The only fully reliable way to fix the problem is to replace the bootloader with one that doesn't bridge the ports. There are other kludge fixes that could be attempted, but only modifying the bootloader will actually solve the root cause.

I agree that a bootloader fix is necessary to fully address the root cause, but if OpenWrt uses the hardware MAC by default, and it's the same as the MAC that's being used during the early boot phase, then this problem is less likely to noticeably manifest in the wild, isn't it?

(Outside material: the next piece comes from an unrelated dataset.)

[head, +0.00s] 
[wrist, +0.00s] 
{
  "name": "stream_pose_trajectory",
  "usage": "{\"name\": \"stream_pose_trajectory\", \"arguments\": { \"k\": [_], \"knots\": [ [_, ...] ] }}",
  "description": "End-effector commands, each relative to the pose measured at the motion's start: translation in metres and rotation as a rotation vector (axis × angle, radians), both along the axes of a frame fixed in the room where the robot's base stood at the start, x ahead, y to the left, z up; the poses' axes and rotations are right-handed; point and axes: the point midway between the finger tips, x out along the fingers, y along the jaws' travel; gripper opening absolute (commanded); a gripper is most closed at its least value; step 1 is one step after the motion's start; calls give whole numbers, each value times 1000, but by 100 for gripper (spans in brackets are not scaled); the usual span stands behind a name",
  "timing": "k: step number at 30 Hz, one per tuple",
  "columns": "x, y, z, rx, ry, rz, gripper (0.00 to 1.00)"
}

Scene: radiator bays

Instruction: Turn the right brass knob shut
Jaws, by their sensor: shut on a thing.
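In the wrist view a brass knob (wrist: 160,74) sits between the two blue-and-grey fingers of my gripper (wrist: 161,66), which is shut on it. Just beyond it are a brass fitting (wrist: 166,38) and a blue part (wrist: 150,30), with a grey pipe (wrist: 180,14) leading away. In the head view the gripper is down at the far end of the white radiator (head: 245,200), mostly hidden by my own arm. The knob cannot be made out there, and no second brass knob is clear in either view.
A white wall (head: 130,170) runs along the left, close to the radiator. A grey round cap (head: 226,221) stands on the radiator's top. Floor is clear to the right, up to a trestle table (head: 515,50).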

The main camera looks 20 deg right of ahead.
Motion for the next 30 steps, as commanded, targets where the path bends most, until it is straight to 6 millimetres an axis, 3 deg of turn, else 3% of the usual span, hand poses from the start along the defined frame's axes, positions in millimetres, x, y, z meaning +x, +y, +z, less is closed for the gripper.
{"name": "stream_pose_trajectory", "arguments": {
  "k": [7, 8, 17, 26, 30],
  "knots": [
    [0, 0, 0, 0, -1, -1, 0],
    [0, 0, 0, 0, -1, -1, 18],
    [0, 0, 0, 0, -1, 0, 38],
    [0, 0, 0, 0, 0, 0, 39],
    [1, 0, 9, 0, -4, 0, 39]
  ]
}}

Yes and no. Sure, you can set the openwrt MAC address to be the same as the hardware mac (it actually is by default). The problem occurs when one of two things happens:

  • there are two MAC addresses in the router, and the early phase boot process exposes both to the upstream due to bridging. This can, in some situations, become a race condition or coin toss wrt the one that the cable modem learns.
  • if there are other devices also connected to the switch, their MAC addresses may also be leaked to the modem, and if that happens, the learned mac may be something not related to the MAC addresses held by the router.

Therefore, this situation is rife with non-deterministic outcomes due to the implementation of the boot loader.

1 Like

This topic was automatically closed 10 days after the last reply. New replies are no longer allowed.